Wie erwähnt, tritt die NPD-Aktivistin bei Pegida mit T-Shirt und Fahne der Gruppierung „Roßwein wehrt sich“ in Erscheinung. „Roßwein wehrt sich“ ist eine von vielen sogenannten „Bürgerinitiativen“, die sich explizit gegen die lokale Unterbringung geflüchteter Menschen einsetzen. 2015 wurden Demonstrationen mit Teilnehmerzahlen im zweistelligen Bereich durchgeführt, die zum Teil nah an einer Geflüchtetenunterkunft vorbeiführten. Sprecher Jens Tamke sagte damals: „Wir sind keine Rechten, wir sind keine Linken, sondern ganz normale Bürger.“

Dieses Auftreten brachte ihm und seinen Mitstreitern Sven Richter, Jörg Reinsch, Erik Grämer und Jean Laschtowitz aber eine Eintrittskarte zu Runden Tischen unter anderem mit Bürgermeister, Pfarrer und Vertretern des lokalen Willkommensbündnisses ein.

Neben der von der Gruppe von Anfang an ausgehenden rassistischen Stimmungsmache, die sich natürlich beim Publikum verfängt – auf der Facebookseite wünschte man Ausländer in Gaskammern – ist die anfängliche bürgerliche Maske offenem rechtsextremem Aktivismus gewichen. An der Vereinsgründung der Neonazi-Gruppierung „Wir lieben Sachsen/Thügida“ war neben Frank Rohleder (NPD), Alexander Kurth (damals Die Rechte, heute Republikaner), Uta Nürnberger (AfD) und weiteren bekannten Akteuren der rechtsextremen Szene auch ein Vertreter von „Roßwein wehrt sich“ beteiligt: Mike Schade.

„Roßwein wehrt sich“ bekennt sich zur „Schutzzone“-Inszenierung in Döbeln, an der der NPD-Stadtrat Stefan Trautmann beteiligt war. (Screenshot: Facebook)

 

Reichsbürger und rechter Aktivist Curd Schumacher im „Roßwein wehrt sich“-T-Shirt (Screenshot: Facebook)
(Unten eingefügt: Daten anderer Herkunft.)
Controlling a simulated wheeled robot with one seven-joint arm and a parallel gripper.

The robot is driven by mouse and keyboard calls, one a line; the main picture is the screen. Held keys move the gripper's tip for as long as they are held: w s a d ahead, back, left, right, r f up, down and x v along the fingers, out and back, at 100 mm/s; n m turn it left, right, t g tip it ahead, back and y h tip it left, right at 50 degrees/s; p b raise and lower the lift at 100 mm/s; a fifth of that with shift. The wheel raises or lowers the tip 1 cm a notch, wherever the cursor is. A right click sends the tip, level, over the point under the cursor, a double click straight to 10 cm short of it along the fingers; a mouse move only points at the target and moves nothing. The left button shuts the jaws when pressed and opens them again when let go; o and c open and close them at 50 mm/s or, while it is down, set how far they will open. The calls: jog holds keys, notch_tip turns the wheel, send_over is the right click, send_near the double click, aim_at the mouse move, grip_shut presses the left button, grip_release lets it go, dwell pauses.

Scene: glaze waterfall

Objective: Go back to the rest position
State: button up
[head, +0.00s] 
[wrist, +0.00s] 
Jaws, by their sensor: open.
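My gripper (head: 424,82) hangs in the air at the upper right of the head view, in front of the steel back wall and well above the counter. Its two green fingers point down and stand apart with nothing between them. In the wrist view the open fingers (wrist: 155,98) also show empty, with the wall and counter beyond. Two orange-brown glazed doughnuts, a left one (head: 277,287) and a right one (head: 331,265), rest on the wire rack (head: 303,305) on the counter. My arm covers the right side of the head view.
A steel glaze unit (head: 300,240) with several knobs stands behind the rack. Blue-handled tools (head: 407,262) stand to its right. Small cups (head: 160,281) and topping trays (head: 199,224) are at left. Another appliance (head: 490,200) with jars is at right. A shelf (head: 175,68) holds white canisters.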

Nicht zuletzt bekennt sich „Roßwein wehrt sich“ zur Beteiligung an der NPD-Kampagne „Schutzzone“ in Döbeln, an der wie bereits erwähnt der NPD-Stadtrat Stefan Trautmann beteiligt war.

 

Fazit: Es ist nicht alles besorgt, was bürgerlich wirkt

Wieder einmal muss konstatiert werden, dass nicht nur, aber gerade auch in Sachsen extrem rechte Akteure allzu schnell unterschätzt werden. Es scheint als habe man immer noch nichts aus der spätestens seit 2013 erfolgreichen NPD-Strategie der Bürgerinitiativen gelernt. Stattdessen wird von „besorgten Bürgern“ gesprochen, denen man zuhören müsse. Dass Formen gruppenbezogener Menschenfeindlichkeit zum Teil weit verbreitet sind, wird dabei gern ignoriert. Und nicht selten entpuppen sich diese angeblich nicht linken, nicht rechten, sondern „ganz normalen“ Bürger*innen als extrem rechte Aktivist*innen, die zusammen mit vorbestraften Gewalttätern agieren.

 

Ergänzung am 06.04.2019

Nachdem die NPD und die Leipziger Volkszeitung ihren vollständigen Namen verwendet haben, wurde der Artikel aktualisiert. Anlass war Fellers Wahlvorschlag für die NPD für den Stadtrat in Roßwein, mit dem sie aber scheiterte. Trotz Infoständen hat sie nur 34 von notwendigen 60 Unterstützungsunterschriften mobilisieren können.